Robot control records:
((
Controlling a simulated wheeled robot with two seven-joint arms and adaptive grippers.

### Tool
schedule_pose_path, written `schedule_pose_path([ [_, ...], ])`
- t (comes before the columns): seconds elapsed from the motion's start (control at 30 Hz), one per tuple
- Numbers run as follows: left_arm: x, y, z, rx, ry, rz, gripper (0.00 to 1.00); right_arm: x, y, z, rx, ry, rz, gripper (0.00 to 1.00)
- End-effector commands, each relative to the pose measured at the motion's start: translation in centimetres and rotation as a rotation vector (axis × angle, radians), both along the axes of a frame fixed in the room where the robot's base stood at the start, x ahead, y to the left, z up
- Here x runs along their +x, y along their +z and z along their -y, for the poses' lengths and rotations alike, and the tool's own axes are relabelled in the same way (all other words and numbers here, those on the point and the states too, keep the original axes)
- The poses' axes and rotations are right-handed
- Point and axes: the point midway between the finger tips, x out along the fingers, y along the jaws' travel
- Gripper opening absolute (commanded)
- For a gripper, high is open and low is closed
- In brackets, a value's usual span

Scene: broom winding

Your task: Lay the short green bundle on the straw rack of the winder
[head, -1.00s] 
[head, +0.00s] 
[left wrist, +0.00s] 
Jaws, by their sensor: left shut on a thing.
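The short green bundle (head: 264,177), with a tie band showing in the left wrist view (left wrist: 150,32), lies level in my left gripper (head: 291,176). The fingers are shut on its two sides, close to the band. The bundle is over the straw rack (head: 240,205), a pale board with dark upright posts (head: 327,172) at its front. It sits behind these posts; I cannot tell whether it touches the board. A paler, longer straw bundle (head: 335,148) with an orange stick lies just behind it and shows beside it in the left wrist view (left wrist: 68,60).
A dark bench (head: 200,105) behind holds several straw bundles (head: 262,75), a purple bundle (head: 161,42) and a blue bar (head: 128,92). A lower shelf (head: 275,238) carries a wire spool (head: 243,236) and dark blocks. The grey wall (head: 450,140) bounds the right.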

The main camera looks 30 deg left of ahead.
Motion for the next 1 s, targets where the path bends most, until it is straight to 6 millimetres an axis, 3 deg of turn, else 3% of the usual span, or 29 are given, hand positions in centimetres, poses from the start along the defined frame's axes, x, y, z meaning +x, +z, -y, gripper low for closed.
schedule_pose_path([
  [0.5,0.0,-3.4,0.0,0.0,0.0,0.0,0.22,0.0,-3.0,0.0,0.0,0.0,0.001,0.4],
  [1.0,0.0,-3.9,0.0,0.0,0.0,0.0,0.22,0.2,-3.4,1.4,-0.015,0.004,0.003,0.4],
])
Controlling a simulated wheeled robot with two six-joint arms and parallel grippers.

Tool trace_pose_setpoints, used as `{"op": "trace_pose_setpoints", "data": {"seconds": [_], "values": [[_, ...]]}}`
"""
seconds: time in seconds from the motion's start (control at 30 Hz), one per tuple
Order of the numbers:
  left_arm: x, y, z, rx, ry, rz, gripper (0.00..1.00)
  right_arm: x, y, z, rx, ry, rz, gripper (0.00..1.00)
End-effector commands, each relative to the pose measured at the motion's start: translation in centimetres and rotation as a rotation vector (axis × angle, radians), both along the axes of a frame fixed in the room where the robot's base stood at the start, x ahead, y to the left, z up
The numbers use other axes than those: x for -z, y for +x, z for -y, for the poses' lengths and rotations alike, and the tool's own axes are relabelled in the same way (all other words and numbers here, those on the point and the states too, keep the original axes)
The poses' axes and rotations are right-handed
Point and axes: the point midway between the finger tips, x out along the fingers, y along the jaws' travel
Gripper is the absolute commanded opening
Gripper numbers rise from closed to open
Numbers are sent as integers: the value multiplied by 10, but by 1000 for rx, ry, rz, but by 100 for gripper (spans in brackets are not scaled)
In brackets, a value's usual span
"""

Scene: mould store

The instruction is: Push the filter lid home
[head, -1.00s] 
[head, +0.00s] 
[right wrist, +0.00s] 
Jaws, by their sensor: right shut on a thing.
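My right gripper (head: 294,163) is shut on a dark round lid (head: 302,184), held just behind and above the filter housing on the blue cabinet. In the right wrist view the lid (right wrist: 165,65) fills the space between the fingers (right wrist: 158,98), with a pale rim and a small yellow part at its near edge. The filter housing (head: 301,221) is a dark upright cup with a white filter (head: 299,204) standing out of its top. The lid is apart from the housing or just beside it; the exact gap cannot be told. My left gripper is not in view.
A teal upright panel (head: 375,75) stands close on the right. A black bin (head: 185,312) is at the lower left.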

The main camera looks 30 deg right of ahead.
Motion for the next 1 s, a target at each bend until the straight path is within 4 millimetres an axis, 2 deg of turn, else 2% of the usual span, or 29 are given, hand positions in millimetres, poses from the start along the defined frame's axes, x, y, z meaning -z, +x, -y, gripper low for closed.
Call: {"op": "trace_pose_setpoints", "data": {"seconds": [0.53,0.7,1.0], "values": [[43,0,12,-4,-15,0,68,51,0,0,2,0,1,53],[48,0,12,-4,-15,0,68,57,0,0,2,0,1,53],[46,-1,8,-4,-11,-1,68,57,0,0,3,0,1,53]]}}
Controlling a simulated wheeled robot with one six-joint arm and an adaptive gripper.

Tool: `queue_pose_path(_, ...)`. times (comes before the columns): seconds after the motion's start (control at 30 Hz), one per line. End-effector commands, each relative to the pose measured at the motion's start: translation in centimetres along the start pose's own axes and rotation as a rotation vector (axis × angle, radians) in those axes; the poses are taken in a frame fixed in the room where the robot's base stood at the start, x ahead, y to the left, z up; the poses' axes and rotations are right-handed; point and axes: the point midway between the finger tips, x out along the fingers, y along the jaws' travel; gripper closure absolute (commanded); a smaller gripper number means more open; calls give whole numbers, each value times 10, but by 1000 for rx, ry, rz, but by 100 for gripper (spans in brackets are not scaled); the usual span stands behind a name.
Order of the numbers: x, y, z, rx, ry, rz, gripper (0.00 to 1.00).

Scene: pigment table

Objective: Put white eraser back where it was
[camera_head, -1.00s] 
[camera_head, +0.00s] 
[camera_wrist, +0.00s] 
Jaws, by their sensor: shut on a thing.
))
• [Written request]: Reproduce the full set of records precisely.

• [Response to this exercise]:
Controlling a simulated wheeled robot with two seven-joint arms and adaptive grippers.

### Tool
schedule_pose_path, written `schedule_pose_path([ [_, ...], ])`
- t (comes before the columns): seconds elapsed from the motion's start (control at 30 Hz), one per tuple
- Numbers run as follows: left_arm: x, y, z, rx, ry, rz, gripper (0.00 to 1.00); right_arm: x, y, z, rx, ry, rz, gripper (0.00 to 1.00)
- End-effector commands, each relative to the pose measured at the motion's start: translation in centimetres and rotation as a rotation vector (axis × angle, radians), both along the axes of a frame fixed in the room where the robot's base stood at the start, x ahead, y to the left, z up
- Here x runs along their +x, y along their +z and z along their -y, for the poses' lengths and rotations alike, and the tool's own axes are relabelled in the same way (all other words and numbers here, those on the point and the states too, keep the original axes)
- The poses' axes and rotations are right-handed
- Point and axes: the point midway between the finger tips, x out along the fingers, y along the jaws' travel
- Gripper opening absolute (commanded)
- For a gripper, high is open and low is closed
- In brackets, a value's usual span

Scene: broom winding

Your task: Lay the short green bundle on the straw rack of the winder
[head, -1.00s] 
[head, +0.00s] 
[left wrist, +0.00s] 
Jaws, by their sensor: left shut on a thing.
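The short green bundle (head: 264,177), with a tie band showing in the left wrist view (left wrist: 150,32), lies level in my left gripper (head: 291,176). The fingers are shut on its two sides, close to the band. The bundle is over the straw rack (head: 240,205), a pale board with dark upright posts (head: 327,172) at its front. It sits behind these posts; I cannot tell whether it touches the board. A paler, longer straw bundle (head: 335,148) with an orange stick lies just behind it and shows beside it in the left wrist view (left wrist: 68,60).
A dark bench (head: 200,105) behind holds several straw bundles (head: 262,75), a purple bundle (head: 161,42) and a blue bar (head: 128,92). A lower shelf (head: 275,238) carries a wire spool (head: 243,236) and dark blocks. The grey wall (head: 450,140) bounds the right.

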The main camera looks 30 deg left of ahead.
Motion for the next 1 s, targets where the path bends most, until it is straight to 6 millimetres an axis, 3 deg of turn, else 3% of the usual span, or 29 are given, hand positions in centimetres, poses from the start along the defined frame's axes, x, y, z meaning +x, +z, -y, gripper low for closed.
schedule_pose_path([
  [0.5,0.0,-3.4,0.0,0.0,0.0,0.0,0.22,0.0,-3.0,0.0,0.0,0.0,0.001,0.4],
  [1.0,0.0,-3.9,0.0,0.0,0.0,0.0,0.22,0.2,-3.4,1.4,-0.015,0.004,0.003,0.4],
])
Controlling a simulated wheeled robot with two six-joint arms and parallel grippers.

Tool trace_pose_setpoints, used as `{"op": "trace_pose_setpoints", "data": {"seconds": [_], "values": [[_, ...]]}}`
"""
seconds: time in seconds from the motion's start (control at 30 Hz), one per tuple
Order of the numbers:
  left_arm: x, y, z, rx, ry, rz, gripper (0.00..1.00)
  right_arm: x, y, z, rx, ry, rz, gripper (0.00..1.00)
End-effector commands, each relative to the pose measured at the motion's start: translation in centimetres and rotation as a rotation vector (axis × angle, radians), both along the axes of a frame fixed in the room where the robot's base stood at the start, x ahead, y to the left, z up
The numbers use other axes than those: x for -z, y for +x, z for -y, for the poses' lengths and rotations alike, and the tool's own axes are relabelled in the same way (all other words and numbers here, those on the point and the states too, keep the original axes)
The poses' axes and rotations are right-handed
Point and axes: the point midway between the finger tips, x out along the fingers, y along the jaws' travel
Gripper is the absolute commanded opening
Gripper numbers rise from closed to open
Numbers are sent as integers: the value multiplied by 10, but by 1000 for rx, ry, rz, but by 100 for gripper (spans in brackets are not scaled)
In brackets, a value's usual span
"""

Scene: mould store

The instruction is: Push the filter lid home
[head, -1.00s] 
[head, +0.00s] 
[right wrist, +0.00s] 
Jaws, by their sensor: right shut on a thing.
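My right gripper (head: 294,163) is shut on a dark round lid (head: 302,184), held just behind and above the filter housing on the blue cabinet. In the right wrist view the lid (right wrist: 165,65) fills the space between the fingers (right wrist: 158,98), with a pale rim and a small yellow part at its near edge. The filter housing (head: 301,221) is a dark upright cup with a white filter (head: 299,204) standing out of its top. The lid is apart from the housing or just beside it; the exact gap cannot be told. My left gripper is not in view.
A teal upright panel (head: 375,75) stands close on the right. A black bin (head: 185,312) is at the lower left.

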The main camera looks 30 deg right of ahead.
Motion for the next 1 s, a target at each bend until the straight path is within 4 millimetres an axis, 2 deg of turn, else 2% of the usual span, or 29 are given, hand positions in millimetres, poses from the start along the defined frame's axes, x, y, z meaning -z, +x, -y, gripper low for closed.
Call: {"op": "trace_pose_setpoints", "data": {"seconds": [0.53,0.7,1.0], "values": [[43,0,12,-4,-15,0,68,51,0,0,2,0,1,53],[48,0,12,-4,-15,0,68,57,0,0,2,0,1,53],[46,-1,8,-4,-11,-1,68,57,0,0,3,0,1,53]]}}
Controlling a simulated wheeled robot with one six-joint arm and an adaptive gripper.

Tool: `queue_pose_path(_, ...)`. times (comes before the columns): seconds after the motion's start (control at 30 Hz), one per line. End-effector commands, each relative to the pose measured at the motion's start: translation in centimetres along the start pose's own axes and rotation as a rotation vector (axis × angle, radians) in those axes; the poses are taken in a frame fixed in the room where the robot's base stood at the start, x ahead, y to the left, z up; the poses' axes and rotations are right-handed; point and axes: the point midway between the finger tips, x out along the fingers, y along the jaws' travel; gripper closure absolute (commanded); a smaller gripper number means more open; calls give whole numbers, each value times 10, but by 1000 for rx, ry, rz, but by 100 for gripper (spans in brackets are not scaled); the usual span stands behind a name.
Order of the numbers: x, y, z, rx, ry, rz, gripper (0.00 to 1.00).

Scene: pigment table

Objective: Put white eraser back where it was
[camera_head, -1.00s] 
[camera_head, +0.00s] 
[camera_wrist, +0.00s] 
Jaws, by their sensor: shut on a thing.

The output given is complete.